Un Roi, un peuple, une noblesse, un clergé ne sont pas incompatibles. Nous pouvons, en conciliant leurs intérêts, obtenir de la raison toute seule ce qui a coûté à nos voisins des siècles de malheurs. Le ministère actuel laissera-t-il échapper l’occasion de commander à la postérité une reconnaissance éternelle ?

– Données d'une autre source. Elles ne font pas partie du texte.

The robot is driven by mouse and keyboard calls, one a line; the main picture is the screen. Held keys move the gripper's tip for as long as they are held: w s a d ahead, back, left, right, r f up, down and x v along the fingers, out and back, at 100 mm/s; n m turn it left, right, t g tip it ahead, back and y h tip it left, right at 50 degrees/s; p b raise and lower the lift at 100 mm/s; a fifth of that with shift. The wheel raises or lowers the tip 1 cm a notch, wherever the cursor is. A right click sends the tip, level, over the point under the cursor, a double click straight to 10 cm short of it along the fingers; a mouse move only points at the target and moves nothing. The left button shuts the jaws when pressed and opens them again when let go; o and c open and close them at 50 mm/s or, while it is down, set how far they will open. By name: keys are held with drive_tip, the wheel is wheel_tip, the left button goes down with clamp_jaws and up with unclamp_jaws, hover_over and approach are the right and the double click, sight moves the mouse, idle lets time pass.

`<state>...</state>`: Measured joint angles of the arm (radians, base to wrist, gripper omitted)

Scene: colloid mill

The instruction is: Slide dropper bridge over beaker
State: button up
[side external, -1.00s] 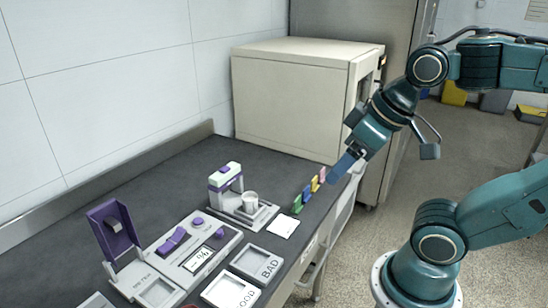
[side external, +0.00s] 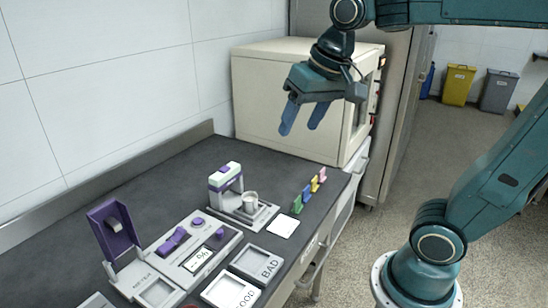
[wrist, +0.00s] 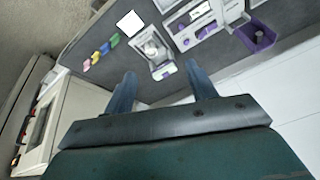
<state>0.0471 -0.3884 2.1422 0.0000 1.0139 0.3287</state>
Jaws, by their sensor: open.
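The dropper bridge (side external: 226,178) is a white and purple arch on a grey base plate (side external: 262,217), on the dark bench. The small grey beaker (side external: 250,201) stands on the same base, to the right of the bridge and apart from it. In the wrist view the beaker (wrist: 151,48) and bridge (wrist: 163,72) show beyond my fingertips. My gripper (side external: 302,133) is open and empty, pointing down, high above the bench's back part, right of and well above the bridge.
Several coloured tabs (side external: 308,190) and a white card (side external: 284,228) lie near the right edge. A purple and grey meter unit (side external: 190,250) and GOOD and BAD trays (side external: 257,264) are in front.

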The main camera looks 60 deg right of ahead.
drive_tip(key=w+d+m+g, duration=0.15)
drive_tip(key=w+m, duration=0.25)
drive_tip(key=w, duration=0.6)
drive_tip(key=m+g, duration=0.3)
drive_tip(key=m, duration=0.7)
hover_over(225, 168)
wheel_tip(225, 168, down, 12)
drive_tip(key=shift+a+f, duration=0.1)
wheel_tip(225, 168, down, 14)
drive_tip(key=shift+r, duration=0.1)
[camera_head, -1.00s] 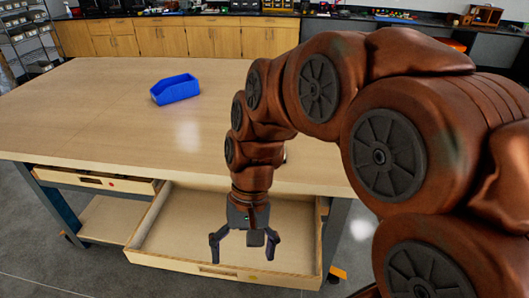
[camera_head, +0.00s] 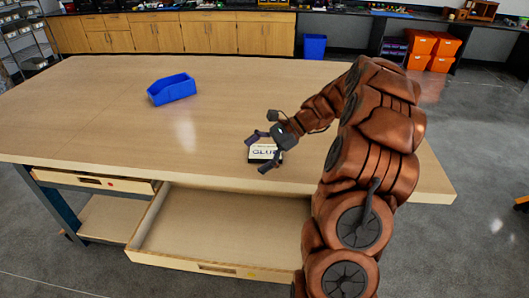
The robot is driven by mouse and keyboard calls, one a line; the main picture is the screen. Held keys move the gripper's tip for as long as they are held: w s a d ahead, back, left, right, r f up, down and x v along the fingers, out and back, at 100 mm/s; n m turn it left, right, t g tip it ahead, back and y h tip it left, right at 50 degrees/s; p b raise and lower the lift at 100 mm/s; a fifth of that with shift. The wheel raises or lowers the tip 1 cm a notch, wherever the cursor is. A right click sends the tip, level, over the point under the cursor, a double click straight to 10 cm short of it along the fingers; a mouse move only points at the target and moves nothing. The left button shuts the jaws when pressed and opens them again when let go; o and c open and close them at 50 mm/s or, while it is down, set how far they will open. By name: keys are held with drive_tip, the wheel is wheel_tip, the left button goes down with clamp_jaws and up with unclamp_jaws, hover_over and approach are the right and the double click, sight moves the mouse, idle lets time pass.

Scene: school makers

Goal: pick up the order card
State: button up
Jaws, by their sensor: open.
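The order card (camera_head: 265,153) appears as a small pale item with dark lettering, seemingly "GLUE", near the front edge of the wooden table (camera_head: 130,120). My gripper (camera_head: 258,152) is open at the card, with one finger past its upper left side and the other over its lower part. I cannot tell whether the fingers touch it. The gripper and fingers hide part of the card.
A blue bin (camera_head: 171,92) stands on the table toward the back left. A wide drawer (camera_head: 225,225) hangs open and looks empty below the front edge. A smaller drawer (camera_head: 95,181) at the left is slightly open. Most of the tabletop is clear.

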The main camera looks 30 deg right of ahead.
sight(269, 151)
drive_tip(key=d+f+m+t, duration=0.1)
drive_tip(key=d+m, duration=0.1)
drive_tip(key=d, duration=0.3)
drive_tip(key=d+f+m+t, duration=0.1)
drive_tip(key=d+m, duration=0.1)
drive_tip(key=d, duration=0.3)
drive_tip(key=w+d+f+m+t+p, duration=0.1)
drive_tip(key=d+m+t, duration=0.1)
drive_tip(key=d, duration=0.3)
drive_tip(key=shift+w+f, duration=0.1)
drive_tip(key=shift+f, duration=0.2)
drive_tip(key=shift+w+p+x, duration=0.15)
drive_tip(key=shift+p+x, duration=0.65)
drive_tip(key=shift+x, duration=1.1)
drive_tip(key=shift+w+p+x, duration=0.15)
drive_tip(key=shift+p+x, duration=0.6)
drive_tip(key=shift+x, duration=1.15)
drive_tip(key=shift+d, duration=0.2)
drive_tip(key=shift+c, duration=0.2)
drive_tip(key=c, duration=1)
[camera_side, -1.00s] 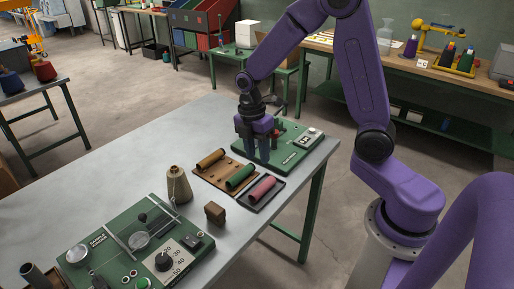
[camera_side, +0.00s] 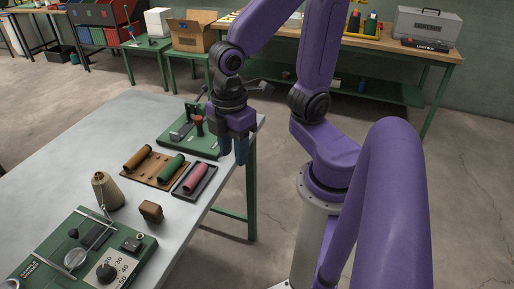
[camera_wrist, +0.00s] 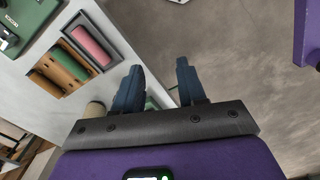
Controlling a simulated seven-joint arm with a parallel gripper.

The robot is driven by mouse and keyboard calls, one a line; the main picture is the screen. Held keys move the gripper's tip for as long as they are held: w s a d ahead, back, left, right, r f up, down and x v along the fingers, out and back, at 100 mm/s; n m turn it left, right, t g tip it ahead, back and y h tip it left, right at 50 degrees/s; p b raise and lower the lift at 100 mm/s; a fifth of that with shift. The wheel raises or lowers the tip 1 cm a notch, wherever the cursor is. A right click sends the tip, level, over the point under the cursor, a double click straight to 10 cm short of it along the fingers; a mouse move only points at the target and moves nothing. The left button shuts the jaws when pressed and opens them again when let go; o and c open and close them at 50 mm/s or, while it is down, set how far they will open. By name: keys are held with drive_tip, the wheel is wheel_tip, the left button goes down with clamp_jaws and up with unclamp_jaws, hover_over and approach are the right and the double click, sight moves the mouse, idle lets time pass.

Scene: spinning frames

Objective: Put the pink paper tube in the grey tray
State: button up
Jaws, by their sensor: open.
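The pink paper tube (camera_side: 196,176) lies in the shallow dark grey tray (camera_side: 177,193) near the table's right edge. In the wrist view the pink tube (camera_wrist: 91,46) also lies inside the tray rim (camera_wrist: 101,70). My gripper (camera_side: 235,161) is to the right of the tray, raised, around the table's edge, with its fingers pointing down. In the wrist view its two blue fingers (camera_wrist: 158,70) are apart with nothing between them, and floor and table edge show beyond.
A brown board (camera_side: 140,175) beside the tray holds a green tube (camera_side: 171,167) and a brown tube (camera_side: 137,158). A green device (camera_side: 178,138) stands behind. A thread cone (camera_side: 106,191) and a brown block (camera_side: 151,211) stand in front. Open floor lies right of the table.

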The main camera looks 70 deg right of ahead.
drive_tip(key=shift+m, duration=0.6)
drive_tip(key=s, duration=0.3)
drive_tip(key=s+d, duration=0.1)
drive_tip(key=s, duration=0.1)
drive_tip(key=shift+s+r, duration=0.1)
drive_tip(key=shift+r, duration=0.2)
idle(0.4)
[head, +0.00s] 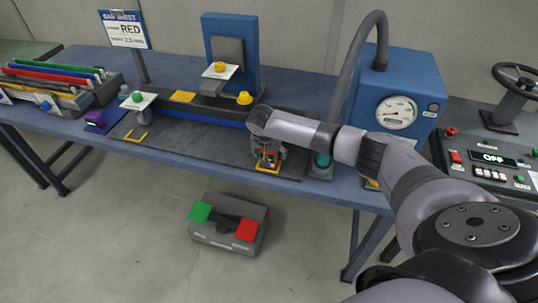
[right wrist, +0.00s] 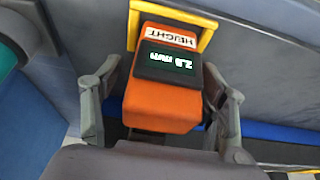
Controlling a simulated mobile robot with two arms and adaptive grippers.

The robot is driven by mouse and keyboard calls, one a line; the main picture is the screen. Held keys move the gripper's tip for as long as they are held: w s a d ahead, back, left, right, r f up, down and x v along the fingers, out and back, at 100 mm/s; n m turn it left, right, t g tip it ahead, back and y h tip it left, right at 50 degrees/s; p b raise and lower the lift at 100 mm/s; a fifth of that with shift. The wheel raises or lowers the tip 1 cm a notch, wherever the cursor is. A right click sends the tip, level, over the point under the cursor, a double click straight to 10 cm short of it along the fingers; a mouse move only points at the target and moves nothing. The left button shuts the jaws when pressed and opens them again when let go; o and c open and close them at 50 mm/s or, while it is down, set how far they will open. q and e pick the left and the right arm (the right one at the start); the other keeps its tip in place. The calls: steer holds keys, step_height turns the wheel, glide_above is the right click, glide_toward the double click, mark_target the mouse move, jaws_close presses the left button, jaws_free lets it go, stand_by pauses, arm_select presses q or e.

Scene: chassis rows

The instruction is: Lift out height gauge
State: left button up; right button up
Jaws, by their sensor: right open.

M. l’archevêque de Sens a déjà trop tardé. Cependant il trouvera une excuse dans la persuasion où sont les gens sensés qu’il faut longtemps préparer l’esprit des Rois pour les déterminer à un sacrifice de la moindre portion de cette autorité absolue que la flatterie les accoutume à tant apprécier. Si le principal ministre conserve sa place, il est temps de parler franchement, de calmer l’effervescence que produit le désir de la liberté qu’on peut raisonnablement souhaiter. Il est surtout temps d’imposer silence au dépit de la magistrature, à la haine des envieux et aux clabauderies de courtisans qui, sans savoir positivement ce qu’ils veulent, crient toujours contre tout ce qui se fait. Les passions, sous le masque de l’intérêt public, pousseront le peuple à une résistance plus embarrassante que l’insurrection qui s’annonce déjà dans quelques provinces si le Roi, en avançant l’époque des États Généraux, ne manifeste pas clairement, irrévocablement les intentions louables dont M. l’archevêque l’a animé.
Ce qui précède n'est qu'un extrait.